(EXERCISE DESCRIPTION)
Look below for the line containing "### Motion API" and the line containing "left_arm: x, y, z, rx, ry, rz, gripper"; repeat exactly those two lines and all lines between them, and nothing else.

[Extracted records]
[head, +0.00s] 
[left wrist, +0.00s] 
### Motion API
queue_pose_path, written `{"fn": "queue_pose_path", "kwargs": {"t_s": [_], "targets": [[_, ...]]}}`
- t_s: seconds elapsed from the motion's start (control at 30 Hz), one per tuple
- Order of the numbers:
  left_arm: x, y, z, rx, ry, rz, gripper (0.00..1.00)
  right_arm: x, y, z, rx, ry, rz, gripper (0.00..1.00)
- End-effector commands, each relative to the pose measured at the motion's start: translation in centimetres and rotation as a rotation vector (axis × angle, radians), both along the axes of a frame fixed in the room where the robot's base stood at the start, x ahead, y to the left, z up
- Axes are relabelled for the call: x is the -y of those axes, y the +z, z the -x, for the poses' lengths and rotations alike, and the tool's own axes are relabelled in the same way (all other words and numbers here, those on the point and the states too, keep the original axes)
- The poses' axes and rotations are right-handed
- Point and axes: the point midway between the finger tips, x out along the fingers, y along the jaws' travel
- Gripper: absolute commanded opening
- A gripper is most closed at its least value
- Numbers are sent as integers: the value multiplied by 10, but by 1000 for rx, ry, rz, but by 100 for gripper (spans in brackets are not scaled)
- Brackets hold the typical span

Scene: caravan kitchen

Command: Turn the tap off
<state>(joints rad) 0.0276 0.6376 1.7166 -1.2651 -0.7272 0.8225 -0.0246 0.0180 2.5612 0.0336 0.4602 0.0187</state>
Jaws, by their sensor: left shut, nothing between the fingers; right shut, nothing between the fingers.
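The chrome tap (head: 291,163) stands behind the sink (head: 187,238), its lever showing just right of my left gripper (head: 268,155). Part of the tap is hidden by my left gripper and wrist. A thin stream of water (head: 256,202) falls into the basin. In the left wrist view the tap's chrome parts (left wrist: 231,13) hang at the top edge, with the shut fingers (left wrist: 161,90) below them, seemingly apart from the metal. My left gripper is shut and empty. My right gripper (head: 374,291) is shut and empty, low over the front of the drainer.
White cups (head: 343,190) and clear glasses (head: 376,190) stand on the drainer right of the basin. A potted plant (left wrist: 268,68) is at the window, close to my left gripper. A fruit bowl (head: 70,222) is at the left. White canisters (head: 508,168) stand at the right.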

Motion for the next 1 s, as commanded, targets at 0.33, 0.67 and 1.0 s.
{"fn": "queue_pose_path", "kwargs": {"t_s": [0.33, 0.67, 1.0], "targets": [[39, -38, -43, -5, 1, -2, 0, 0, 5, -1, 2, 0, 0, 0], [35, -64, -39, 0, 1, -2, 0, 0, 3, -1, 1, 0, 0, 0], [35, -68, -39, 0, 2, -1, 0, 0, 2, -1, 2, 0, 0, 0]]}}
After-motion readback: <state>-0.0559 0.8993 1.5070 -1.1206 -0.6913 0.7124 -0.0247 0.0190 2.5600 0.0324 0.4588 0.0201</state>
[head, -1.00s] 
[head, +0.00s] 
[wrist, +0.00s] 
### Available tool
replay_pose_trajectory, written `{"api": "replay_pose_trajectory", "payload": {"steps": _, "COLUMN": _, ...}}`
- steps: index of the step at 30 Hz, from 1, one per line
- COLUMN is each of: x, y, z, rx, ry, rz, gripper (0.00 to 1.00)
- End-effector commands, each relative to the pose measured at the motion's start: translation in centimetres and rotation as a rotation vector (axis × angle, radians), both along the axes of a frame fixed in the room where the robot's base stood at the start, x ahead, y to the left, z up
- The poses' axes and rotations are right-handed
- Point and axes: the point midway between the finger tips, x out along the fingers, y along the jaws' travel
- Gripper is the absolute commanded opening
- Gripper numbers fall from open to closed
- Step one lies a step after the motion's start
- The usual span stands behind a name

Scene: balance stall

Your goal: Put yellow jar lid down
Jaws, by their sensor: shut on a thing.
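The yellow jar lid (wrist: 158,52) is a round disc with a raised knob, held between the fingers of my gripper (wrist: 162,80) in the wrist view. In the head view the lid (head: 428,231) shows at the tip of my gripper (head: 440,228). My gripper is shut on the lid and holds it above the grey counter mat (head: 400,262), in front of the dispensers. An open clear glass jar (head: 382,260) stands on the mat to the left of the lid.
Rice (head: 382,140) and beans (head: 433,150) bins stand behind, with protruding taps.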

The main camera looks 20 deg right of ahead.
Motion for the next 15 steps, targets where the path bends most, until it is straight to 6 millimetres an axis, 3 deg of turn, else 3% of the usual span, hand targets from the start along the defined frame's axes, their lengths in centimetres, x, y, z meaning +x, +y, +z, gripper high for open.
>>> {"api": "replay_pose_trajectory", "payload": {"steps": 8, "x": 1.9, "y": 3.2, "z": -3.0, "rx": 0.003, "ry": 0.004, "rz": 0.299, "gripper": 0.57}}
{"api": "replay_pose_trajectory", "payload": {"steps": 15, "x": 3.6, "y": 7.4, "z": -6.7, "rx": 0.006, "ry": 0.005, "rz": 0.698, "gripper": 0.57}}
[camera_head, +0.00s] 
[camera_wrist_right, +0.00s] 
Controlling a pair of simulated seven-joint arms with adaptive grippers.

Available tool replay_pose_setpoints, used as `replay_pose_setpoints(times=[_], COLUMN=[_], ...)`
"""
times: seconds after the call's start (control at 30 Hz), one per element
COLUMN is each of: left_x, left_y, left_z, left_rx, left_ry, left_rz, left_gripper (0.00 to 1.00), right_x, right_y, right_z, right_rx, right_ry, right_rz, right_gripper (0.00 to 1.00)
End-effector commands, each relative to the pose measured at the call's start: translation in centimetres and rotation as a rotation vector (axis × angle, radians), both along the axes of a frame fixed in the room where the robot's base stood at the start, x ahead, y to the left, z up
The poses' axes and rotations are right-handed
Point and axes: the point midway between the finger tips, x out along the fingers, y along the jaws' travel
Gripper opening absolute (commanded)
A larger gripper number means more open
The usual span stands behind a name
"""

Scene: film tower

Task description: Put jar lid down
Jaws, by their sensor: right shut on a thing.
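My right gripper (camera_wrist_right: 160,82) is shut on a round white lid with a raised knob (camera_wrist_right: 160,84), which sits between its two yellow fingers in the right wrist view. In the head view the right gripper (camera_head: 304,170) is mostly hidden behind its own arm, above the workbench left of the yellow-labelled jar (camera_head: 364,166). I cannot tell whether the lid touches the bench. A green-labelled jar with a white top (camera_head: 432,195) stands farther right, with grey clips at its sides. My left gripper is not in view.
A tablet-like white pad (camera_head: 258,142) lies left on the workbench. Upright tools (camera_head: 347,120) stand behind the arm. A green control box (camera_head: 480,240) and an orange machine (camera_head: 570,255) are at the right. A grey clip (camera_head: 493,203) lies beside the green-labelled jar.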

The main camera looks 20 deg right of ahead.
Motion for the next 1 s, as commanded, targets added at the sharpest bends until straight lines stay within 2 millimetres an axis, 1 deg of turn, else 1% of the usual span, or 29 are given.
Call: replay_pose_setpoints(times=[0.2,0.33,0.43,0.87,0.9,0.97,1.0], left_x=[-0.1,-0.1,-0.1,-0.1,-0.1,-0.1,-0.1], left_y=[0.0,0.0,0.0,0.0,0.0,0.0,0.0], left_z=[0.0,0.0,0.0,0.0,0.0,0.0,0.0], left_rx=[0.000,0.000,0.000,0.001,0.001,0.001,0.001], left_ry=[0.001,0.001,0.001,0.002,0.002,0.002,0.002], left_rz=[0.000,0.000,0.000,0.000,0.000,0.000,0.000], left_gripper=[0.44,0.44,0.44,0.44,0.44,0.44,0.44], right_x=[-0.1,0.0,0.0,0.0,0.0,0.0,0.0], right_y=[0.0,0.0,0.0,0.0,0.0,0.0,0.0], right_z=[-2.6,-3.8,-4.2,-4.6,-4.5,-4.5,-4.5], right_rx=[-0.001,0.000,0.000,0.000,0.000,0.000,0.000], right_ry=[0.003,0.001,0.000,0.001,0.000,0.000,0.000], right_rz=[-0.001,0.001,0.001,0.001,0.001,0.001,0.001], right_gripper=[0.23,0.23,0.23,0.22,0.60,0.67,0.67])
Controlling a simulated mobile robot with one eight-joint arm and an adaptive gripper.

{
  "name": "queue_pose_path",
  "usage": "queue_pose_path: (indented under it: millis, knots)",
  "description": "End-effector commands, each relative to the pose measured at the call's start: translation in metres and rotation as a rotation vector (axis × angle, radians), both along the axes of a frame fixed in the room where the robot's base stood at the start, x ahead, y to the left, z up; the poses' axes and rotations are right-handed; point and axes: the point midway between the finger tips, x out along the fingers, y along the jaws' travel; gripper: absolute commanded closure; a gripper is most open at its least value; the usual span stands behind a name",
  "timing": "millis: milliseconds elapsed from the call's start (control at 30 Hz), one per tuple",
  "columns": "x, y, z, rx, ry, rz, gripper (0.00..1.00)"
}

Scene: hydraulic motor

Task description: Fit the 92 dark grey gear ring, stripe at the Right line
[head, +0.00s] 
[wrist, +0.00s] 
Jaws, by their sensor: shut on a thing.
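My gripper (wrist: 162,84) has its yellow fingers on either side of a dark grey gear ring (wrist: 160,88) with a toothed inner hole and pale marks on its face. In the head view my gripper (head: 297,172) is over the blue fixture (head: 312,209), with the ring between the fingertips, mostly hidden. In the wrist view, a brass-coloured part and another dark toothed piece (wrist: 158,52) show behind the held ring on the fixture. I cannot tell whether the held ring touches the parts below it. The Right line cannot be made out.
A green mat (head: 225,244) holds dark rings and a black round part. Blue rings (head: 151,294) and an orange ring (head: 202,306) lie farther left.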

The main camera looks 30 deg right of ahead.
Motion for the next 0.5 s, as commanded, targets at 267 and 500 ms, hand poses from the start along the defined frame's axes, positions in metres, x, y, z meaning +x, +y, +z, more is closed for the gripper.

(SOLUTION TO THE EXERCISE)
### Motion API
queue_pose_path, written `{"fn": "queue_pose_path", "kwargs": {"t_s": [_], "targets": [[_, ...]]}}`
- t_s: seconds elapsed from the motion's start (control at 30 Hz), one per tuple
- Order of the numbers:
  left_arm: x, y, z, rx, ry, rz, gripper (0.00..1.00)

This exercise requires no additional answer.